* **EXERCISE DESCRIPTION**:
Copy each line in which the string "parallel" occurs.

[Start of INFORMATION PROVIDED]

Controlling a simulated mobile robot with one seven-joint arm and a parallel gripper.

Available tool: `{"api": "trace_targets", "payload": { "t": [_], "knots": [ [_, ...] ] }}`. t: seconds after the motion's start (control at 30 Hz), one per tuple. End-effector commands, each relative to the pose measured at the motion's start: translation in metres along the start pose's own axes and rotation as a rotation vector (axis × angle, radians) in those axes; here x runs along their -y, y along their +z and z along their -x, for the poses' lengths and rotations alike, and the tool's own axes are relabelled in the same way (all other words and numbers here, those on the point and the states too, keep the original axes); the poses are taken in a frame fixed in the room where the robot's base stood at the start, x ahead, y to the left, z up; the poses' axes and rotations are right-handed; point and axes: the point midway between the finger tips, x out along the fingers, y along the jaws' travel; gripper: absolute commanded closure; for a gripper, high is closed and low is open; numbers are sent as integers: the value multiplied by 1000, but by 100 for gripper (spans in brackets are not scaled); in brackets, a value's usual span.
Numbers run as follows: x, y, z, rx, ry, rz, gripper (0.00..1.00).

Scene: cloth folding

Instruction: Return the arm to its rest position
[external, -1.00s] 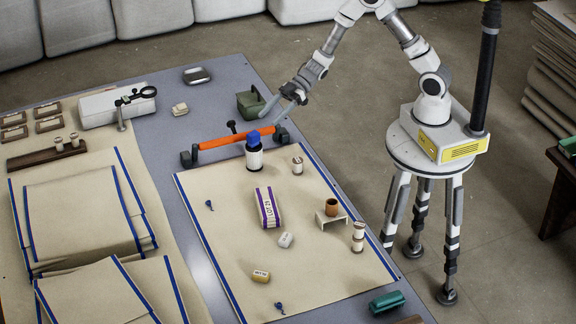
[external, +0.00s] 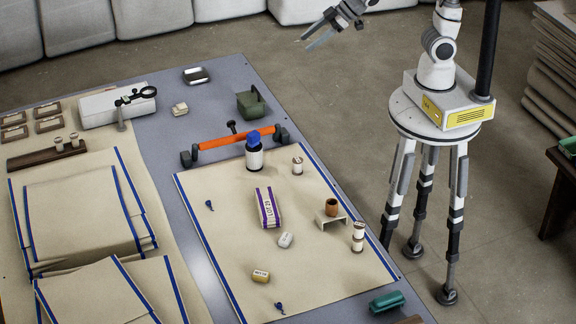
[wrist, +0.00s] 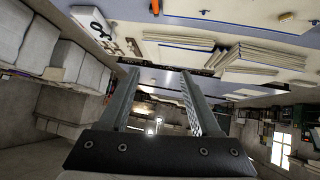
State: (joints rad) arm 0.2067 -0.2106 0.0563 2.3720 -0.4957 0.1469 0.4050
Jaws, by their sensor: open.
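My gripper (external: 316,42) is raised high at the top of the external view, beyond the table's far right side. It is open and empty, clear of everything on the table. In the wrist view its two fingers (wrist: 160,85) stand apart with nothing between them. My arm's upper links run out of the top of the external view. The flat tan cloth (external: 232,228) with blue edges lies on the table, with a blue-capped bottle (external: 255,157), a purple-striped packet (external: 268,208) and small items on it.
An orange-handled bar (external: 232,140) lies beyond the cloth, near a green container (external: 251,103). Folded cloths (external: 80,215) lie at the left. A magnifier (external: 147,92) stands by a white box. Pale padded blocks (external: 155,15) line the back. The floor between table and my base is clear.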

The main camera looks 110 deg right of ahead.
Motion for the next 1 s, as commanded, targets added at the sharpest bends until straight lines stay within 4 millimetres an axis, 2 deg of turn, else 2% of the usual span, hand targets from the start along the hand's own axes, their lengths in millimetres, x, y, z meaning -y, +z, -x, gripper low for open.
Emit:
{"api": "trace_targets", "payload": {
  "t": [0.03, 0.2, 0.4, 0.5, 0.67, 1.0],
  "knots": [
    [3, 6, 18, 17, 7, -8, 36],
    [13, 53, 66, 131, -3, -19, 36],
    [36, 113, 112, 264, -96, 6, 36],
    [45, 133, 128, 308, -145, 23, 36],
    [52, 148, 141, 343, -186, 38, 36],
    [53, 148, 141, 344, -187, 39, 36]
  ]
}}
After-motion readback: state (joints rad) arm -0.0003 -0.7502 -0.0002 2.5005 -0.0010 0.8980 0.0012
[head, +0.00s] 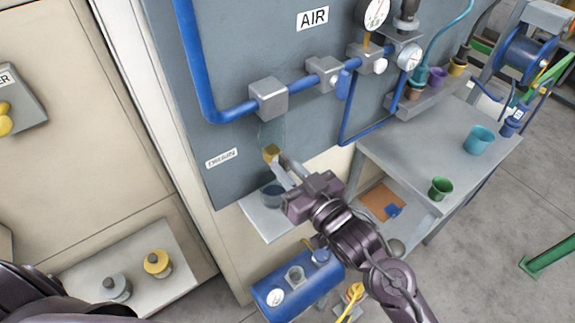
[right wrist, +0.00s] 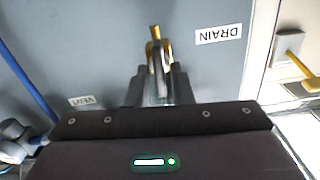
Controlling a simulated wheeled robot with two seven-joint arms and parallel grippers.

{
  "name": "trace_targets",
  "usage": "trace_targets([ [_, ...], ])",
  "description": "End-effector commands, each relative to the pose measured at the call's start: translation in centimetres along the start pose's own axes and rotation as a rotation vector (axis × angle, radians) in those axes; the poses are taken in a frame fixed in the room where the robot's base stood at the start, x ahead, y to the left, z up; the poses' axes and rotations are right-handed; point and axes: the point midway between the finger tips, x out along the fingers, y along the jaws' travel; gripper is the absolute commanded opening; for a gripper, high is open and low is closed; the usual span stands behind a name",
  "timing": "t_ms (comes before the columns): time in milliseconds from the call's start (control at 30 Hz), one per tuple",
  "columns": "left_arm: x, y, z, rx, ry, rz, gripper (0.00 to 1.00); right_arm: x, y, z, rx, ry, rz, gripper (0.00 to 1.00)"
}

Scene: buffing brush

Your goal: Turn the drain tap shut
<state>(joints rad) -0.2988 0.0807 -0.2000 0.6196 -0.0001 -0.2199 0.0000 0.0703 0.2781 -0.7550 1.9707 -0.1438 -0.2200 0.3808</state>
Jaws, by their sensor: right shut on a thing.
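The drain tap (head: 271,152) is a small yellow brass piece below a clear bowl (head: 271,132) on the grey panel, right of the DRAIN label (head: 221,158). In the right wrist view the tap (right wrist: 155,36) shows at the fingertips, with the label (right wrist: 218,33) to its right. My right gripper (head: 282,168) is shut on the tap, and the fingers (right wrist: 160,78) hide part of it. The tap's exact handle angle is hard to tell. Part of my left arm shows at the lower left of the head view; its gripper is out of view.
A dark cup (head: 271,194) stands on a small ledge (head: 262,222) just below the tap. Blue pipe (head: 197,70) and grey blocks (head: 269,97) run above. A grey bench (head: 415,150) with a teal cup (head: 479,141) and green cup (head: 441,188) stands right. A blue tank (head: 290,292) sits below.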

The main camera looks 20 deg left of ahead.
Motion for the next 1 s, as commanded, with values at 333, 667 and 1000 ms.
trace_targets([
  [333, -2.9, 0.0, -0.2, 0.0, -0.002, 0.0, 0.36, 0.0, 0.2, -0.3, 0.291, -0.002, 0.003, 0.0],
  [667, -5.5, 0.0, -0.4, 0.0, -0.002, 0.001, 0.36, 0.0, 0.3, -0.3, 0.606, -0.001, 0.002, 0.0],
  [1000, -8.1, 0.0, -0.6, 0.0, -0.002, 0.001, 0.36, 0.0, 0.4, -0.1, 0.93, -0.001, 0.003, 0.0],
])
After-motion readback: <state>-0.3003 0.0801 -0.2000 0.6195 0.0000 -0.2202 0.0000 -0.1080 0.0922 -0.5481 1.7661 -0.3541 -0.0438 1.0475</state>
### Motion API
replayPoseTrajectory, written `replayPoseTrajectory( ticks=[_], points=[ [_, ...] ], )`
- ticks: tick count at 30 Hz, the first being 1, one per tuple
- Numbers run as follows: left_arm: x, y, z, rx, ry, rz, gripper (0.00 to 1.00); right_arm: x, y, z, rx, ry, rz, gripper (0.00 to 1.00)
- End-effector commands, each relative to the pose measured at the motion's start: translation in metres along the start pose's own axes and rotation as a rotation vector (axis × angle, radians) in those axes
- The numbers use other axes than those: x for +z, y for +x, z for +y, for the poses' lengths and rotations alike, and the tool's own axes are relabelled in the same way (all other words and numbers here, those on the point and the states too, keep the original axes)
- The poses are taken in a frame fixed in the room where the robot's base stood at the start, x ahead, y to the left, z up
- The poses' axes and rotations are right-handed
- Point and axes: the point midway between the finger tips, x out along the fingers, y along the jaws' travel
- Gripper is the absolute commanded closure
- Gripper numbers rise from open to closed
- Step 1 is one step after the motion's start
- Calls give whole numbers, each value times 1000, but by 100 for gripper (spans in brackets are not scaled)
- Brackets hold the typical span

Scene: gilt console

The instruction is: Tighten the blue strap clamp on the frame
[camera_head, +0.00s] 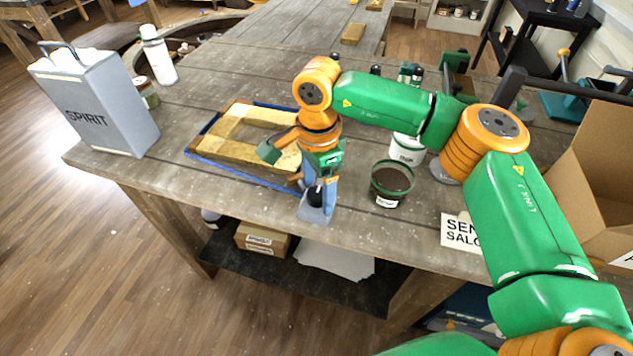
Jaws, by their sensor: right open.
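A gilt wooden frame (215,143) lies flat on the table, with a blue strap (240,176) running around its outer edge. A blue-grey clamp body (317,208) with a dark knob stands at the frame's near right corner, partly hidden by my right gripper. My right gripper (281,166) is open over the frame's right end, its fingers pointing left and down, just above and left of the clamp. From this view I cannot tell whether a finger touches the clamp or frame. My left gripper is not in view.
A grey SPIRIT can (98,105) and a white bottle (158,55) stand to the left. A dark open tin (391,184), a white container (406,150), a sign (459,232) and a cardboard box (590,170) lie right. The table's front edge runs close before the clamp.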

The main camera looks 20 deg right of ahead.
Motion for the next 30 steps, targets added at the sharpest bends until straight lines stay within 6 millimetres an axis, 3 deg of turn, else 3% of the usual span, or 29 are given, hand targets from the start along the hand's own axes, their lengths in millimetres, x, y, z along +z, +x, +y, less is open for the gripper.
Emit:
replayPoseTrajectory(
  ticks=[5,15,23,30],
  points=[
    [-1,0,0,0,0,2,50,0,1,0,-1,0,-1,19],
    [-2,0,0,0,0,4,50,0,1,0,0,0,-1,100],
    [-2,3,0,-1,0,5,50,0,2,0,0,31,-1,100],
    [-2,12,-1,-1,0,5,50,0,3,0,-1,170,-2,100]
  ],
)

[End of INFORMATION PROVIDED]

* **EXPECTED ANSWER**:
Controlling a simulated mobile robot with one seven-joint arm and a parallel gripper.
Controlling a simulated wheeled robot with two seven-joint arms and parallel grippers.

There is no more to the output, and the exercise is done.